● **What you will do**: Find each line containing the string "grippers". Copy it.
── Records for this exercise
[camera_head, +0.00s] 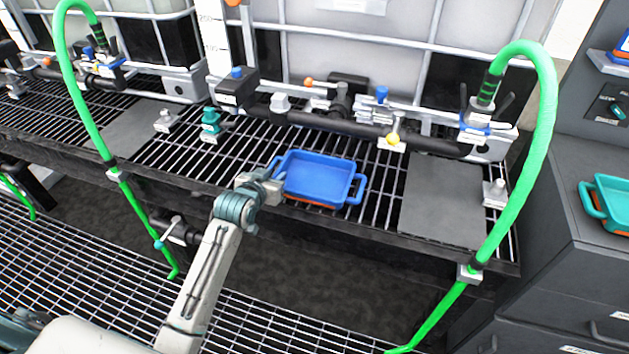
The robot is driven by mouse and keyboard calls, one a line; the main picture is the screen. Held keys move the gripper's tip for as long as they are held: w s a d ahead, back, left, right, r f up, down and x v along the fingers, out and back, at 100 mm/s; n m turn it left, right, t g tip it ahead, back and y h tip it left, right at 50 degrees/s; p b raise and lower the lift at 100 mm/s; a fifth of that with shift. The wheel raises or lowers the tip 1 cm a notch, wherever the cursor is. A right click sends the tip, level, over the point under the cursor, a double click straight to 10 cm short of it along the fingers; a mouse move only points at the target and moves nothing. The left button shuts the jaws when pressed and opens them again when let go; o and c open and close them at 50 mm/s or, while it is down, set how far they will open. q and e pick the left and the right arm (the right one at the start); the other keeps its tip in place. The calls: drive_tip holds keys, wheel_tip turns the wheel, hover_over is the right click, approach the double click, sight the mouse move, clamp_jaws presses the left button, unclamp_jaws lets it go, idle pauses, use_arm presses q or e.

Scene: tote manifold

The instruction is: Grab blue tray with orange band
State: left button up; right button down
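The blue tray (318,178) sits on the black grated shelf in the middle of the head view. It has a handle on its left side and one on its right. A thin orange band (303,203) shows under its front edge. My left arm reaches up from the bottom left, and my left gripper (275,186) is at the tray's left handle. The gripper partly covers that side. I cannot tell whether its fingers are open or closed on the handle. My right gripper is not in view.
Black pipes with valves (340,120) run behind the tray. A green hose (541,130) arches at right, another (75,90) at left. A grey plate (443,205) lies right of the tray. A teal tray (612,200) sits on the dark cabinet (570,240) at far right.

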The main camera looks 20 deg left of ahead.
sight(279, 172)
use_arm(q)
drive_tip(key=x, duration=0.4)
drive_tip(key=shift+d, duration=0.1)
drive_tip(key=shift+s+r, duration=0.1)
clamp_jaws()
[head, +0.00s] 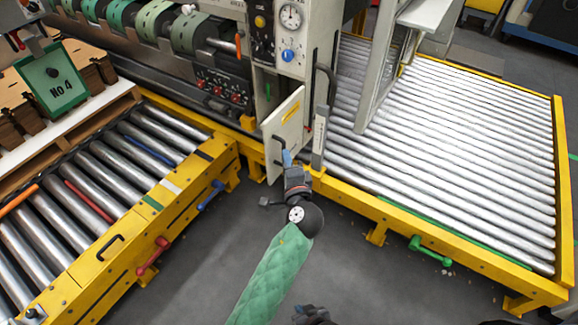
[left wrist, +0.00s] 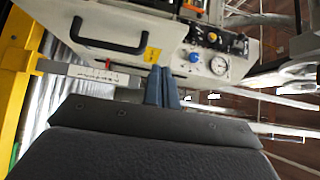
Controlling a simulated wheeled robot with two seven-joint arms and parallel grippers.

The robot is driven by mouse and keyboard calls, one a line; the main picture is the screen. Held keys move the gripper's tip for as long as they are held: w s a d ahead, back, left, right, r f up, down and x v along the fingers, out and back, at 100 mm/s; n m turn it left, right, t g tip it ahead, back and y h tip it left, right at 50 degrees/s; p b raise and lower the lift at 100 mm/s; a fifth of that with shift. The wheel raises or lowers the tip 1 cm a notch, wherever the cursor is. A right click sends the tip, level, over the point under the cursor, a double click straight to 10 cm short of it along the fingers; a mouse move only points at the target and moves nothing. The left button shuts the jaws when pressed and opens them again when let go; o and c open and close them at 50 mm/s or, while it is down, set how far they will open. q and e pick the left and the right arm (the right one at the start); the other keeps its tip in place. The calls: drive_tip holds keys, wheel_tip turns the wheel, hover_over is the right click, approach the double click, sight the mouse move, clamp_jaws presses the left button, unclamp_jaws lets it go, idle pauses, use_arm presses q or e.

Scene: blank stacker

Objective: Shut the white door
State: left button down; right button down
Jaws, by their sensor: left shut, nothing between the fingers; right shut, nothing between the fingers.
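The white door (head: 287,125) stands swung out from the grey machine front in the head view, with a black handle on its face. My left gripper (head: 286,158) is shut and empty at the door's lower edge; I cannot tell whether it touches. In the left wrist view, the blue fingertips (left wrist: 162,86) are together, just below the white door (left wrist: 130,20) with its black handle (left wrist: 110,38) and yellow sticker. My right gripper (head: 312,314) is shut at the bottom edge of the head view, mostly cut off.
A control panel (head: 291,40) with a gauge and blue knob is above the door. A yellow-framed roller conveyor (head: 150,150) lies left, another (head: 460,140) right. A grey upright post (head: 320,135) stands just right of the door. Grey floor (head: 360,260) is clear between the conveyors.

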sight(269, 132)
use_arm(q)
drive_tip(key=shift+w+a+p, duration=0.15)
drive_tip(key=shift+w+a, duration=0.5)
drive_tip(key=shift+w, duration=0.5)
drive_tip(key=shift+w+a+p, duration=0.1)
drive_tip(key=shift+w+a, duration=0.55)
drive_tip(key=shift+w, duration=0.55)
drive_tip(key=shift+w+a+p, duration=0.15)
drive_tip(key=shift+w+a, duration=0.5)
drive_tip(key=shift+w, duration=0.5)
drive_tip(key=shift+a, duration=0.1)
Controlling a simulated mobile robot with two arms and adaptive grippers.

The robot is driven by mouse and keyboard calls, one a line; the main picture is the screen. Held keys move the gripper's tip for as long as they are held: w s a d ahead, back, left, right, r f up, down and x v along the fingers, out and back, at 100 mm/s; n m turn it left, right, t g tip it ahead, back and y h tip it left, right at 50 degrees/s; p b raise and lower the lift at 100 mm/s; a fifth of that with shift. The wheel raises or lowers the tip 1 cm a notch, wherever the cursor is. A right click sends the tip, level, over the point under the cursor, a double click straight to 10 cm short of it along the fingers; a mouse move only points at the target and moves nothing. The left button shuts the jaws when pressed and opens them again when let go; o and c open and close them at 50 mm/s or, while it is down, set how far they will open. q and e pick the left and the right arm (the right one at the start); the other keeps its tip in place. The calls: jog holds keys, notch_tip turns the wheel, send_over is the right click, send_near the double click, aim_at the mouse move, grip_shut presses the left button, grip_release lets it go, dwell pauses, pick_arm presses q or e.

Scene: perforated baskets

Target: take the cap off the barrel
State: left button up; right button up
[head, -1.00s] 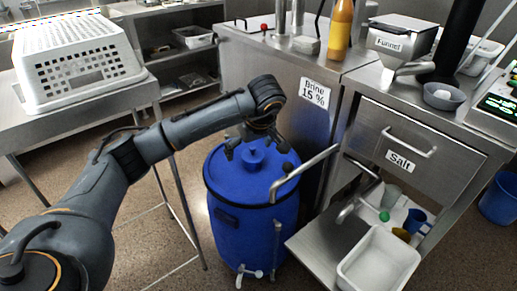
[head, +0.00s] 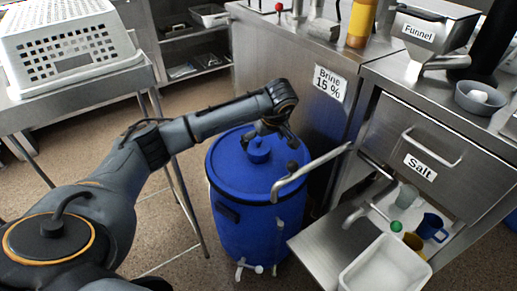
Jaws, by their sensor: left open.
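The blue barrel (head: 255,225) stands upright on the floor at the middle of the head view. Its round blue lid has a small blue cap (head: 259,155) that sticks up near the centre. My left gripper (head: 268,141) is open, above and just behind the cap, with its fingers spread and pointing down. I cannot tell whether a finger touches the cap. My right gripper is not in view.
A bent metal pipe (head: 312,166) crosses the barrel's right edge. A steel cabinet labelled Brine (head: 295,85) stands close behind. A pull-out shelf (head: 335,245) with a white tub (head: 388,268) is at right. A white perforated basket (head: 70,45) sits on a left table.

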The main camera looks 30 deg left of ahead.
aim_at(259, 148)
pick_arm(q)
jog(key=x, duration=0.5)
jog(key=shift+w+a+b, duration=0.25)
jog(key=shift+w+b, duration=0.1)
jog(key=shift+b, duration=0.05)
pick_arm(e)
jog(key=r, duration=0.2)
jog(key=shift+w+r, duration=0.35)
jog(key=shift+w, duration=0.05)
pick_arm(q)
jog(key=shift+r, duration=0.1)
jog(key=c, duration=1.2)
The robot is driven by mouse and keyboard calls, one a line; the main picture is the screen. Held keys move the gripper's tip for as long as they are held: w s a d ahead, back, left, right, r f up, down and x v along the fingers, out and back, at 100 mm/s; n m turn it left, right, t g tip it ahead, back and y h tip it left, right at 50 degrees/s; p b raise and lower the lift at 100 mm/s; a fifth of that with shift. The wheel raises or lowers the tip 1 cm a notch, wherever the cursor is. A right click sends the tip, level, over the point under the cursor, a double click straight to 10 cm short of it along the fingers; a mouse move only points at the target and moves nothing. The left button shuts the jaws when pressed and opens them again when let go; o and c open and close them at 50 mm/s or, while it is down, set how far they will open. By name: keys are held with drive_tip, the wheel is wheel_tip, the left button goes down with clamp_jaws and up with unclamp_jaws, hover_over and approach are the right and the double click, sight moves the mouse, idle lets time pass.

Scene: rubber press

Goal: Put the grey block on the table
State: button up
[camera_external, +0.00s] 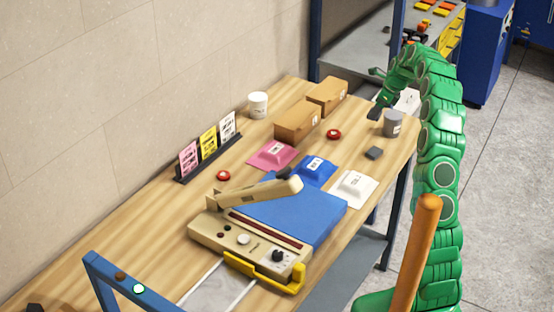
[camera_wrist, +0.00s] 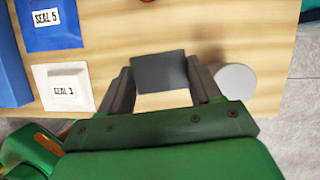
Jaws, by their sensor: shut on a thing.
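In the wrist view my gripper (camera_wrist: 162,84) has a dark grey block (camera_wrist: 160,72) between its fingertips and is shut on it, with wood tabletop behind. In the external view my gripper (camera_external: 378,108) is over the far right part of the wooden table (camera_external: 130,222). A small dark grey piece (camera_external: 374,153) shows below it, near the table's right edge. I cannot tell whether this is the same block as in the wrist view. The block's underside is hidden, so its contact with the table cannot be seen.
A grey cylinder (camera_external: 393,122) stands close by on the right. White (camera_external: 352,188), blue (camera_external: 313,170) and pink (camera_external: 272,154) seal pads lie to the left, with a red button (camera_external: 334,134) and cardboard boxes (camera_external: 297,122) behind. The press (camera_external: 250,240) fills the nearer table.

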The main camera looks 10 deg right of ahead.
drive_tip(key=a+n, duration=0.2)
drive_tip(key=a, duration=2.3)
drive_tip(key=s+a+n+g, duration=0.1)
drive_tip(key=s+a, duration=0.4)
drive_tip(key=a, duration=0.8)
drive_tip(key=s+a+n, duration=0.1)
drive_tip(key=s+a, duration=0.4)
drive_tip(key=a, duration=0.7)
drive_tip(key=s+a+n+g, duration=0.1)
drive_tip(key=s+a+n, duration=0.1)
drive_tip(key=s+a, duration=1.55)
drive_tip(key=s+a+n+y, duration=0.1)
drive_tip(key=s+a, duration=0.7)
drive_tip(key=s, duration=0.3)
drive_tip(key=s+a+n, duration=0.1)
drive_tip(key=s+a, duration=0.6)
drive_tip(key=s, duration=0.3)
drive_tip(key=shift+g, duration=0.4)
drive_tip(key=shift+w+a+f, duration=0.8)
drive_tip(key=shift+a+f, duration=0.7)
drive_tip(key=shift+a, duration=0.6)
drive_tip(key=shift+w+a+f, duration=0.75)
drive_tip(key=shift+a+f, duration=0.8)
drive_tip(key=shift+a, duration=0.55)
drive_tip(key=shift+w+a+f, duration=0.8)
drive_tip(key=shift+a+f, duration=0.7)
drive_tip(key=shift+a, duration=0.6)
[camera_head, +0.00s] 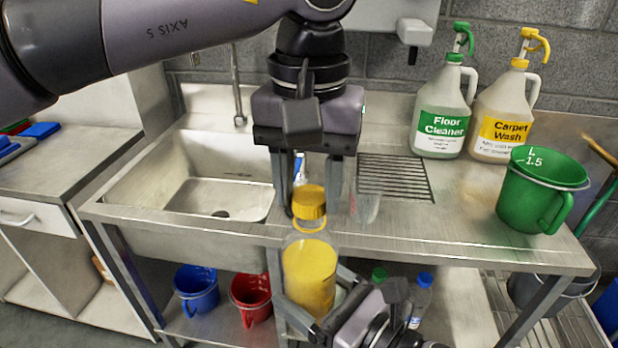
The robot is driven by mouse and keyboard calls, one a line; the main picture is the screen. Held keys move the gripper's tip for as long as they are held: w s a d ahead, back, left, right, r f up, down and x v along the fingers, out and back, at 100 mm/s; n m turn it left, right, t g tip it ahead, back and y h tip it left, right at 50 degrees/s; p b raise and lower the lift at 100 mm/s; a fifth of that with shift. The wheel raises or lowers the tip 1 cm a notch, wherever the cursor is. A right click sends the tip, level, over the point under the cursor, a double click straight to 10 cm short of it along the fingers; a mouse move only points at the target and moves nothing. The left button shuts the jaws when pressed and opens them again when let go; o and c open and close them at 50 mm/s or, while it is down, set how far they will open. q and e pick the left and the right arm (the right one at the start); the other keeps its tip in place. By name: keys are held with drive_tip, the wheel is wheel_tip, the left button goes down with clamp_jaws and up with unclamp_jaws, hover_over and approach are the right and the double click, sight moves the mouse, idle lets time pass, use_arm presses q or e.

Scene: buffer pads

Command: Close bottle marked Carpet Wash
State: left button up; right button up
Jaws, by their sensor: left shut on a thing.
────
● **Task solution**:
Controlling a simulated wheeled robot with two seven-joint arms and parallel grippers.
Controlling a simulated mobile robot with two arms and adaptive grippers.

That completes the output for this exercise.